NEW YORK — New York City Ballet — three weeks from its fall season and still reeling from the departure of its longtime leader, Peter Martins — said Tuesday that three male principals, Chase Finlay, Amar Ramasar and Zachary Catazaro, would not be performing in the coming season.

In a statement, Charles Scharf, chairman of the City Ballet board, said the company had several weeks ago “received a letter alleging inappropriate communications made via personal text and email by three members of the company.” The letter did not come from someone in the company, and the communications were “personal in nature.” But, after an investigation, the company “determined that each man had violated the norms of conduct that New York City Ballet expects from its employees.”

The statement said that efforts to reach Finlay to discuss the matter were unsuccessful and that he had resigned last week. Ramasar and Catazaro have been suspended without pay until 2019. The three dancers did not respond to requests for comment.

Dancers were informed Monday night in an internal memo that was shown to The New York Times. It was written by Jonathan Stafford, a ballet master and former dancer who is at the helm of an interim leadership team while City Ballet seeks a successor for Martins. He left the company in January after allegations against him of physical and sexual abuse. (Martins denied any wrongdoing, and an investigation by City Ballet and its affiliated School of American Ballet did not corroborate those charges.)

“While we are not at liberty to disclose the specifics of these confidential personnel matters, we wanted you to be aware of this before the start of rehearsals,” on Tuesday, wrote Stafford, who is likely in the running for the post of artistic director — a reimagined version of Martins’ job of ballet master in chief.

Some in the company have questioned whether this week’s punishments are a reaction to the tumultuous departure of Martins. One dancer, who requested anonymity because company members are not authorized to speak on the matter, described the organization’s abundance of caution as a wild swing of a pendulum from the culture of Martins’ tenure, adding, “Everything is under more scrutiny than ever.”

Casting for the coming season has not been posted, but the absence of these three dancers will send ripples through the schedule. Ramasar, whom The New York Times critic Alastair Macaulay has called “an endearing and central artist,” has been away from the company since earlier this year to perform as Jigger in the Broadway revival of “Carousel,” which ends its run Sept. 16. (He is also scheduled to dance with his frequent City Ballet partner, principal Tiler Peck, in a premiere at this year’s Fall for Dance Festival.)
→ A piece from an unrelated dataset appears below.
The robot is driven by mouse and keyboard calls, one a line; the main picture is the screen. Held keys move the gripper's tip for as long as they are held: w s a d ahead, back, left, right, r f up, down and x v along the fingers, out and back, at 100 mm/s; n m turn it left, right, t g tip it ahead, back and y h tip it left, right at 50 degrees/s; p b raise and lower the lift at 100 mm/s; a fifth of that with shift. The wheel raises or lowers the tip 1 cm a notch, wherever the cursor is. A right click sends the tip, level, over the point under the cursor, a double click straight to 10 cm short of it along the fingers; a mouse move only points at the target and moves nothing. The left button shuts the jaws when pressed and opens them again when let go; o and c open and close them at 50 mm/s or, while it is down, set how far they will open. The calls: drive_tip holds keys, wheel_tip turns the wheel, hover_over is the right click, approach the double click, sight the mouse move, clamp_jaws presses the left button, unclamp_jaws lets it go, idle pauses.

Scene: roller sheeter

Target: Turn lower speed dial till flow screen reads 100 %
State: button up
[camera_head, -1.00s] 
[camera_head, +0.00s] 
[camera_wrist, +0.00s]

He, as well as Finlay and Catazaro, are familiar faces at the David H. Koch Theater, where they appear often in repertory staples and premieres. On the City Ballet website, the promotional image for Balanchine’s “Jewels,” which opens the season Sept. 18, even features Ramasar.

Catazaro was promoted to principal dancer last fall. In Finlay’s case, his repertory was continuing to expand after his recovery from an injury in 2013. Last season alone, he made role debuts in Jerome Robbins’ “Afternoon of a Faun” and George Balanchine’s “Agon.”

Those two dancers, despite their prominence, haven’t received universal critical praise. Macaulay, writing about the spring 2018 season, said that Catazaro “shows only borderline capacity for bravura roles, while Chase Finlay — physically as impressive as Catazaro, technically stronger, but often an awkward partner — now comes across as more of a stuffed shirt than when he first emerged 10 years ago.”

Their departures are another blow to the company’s dwindling roster — what Macaulay has described as a “shortage of blaze amid the company’s leading men” — of male principal dancers. Robert Fairchild retired last fall, and Joaquin De Luz will give his final performance in October. Without him, and this week’s three exits, the number of male principals will drop to 10, from 14.

Describing the mood in rehearsal Tuesday, a member of the company said that the dancers were whiplashed and fatigued from what has been “a really difficult year for everyone.”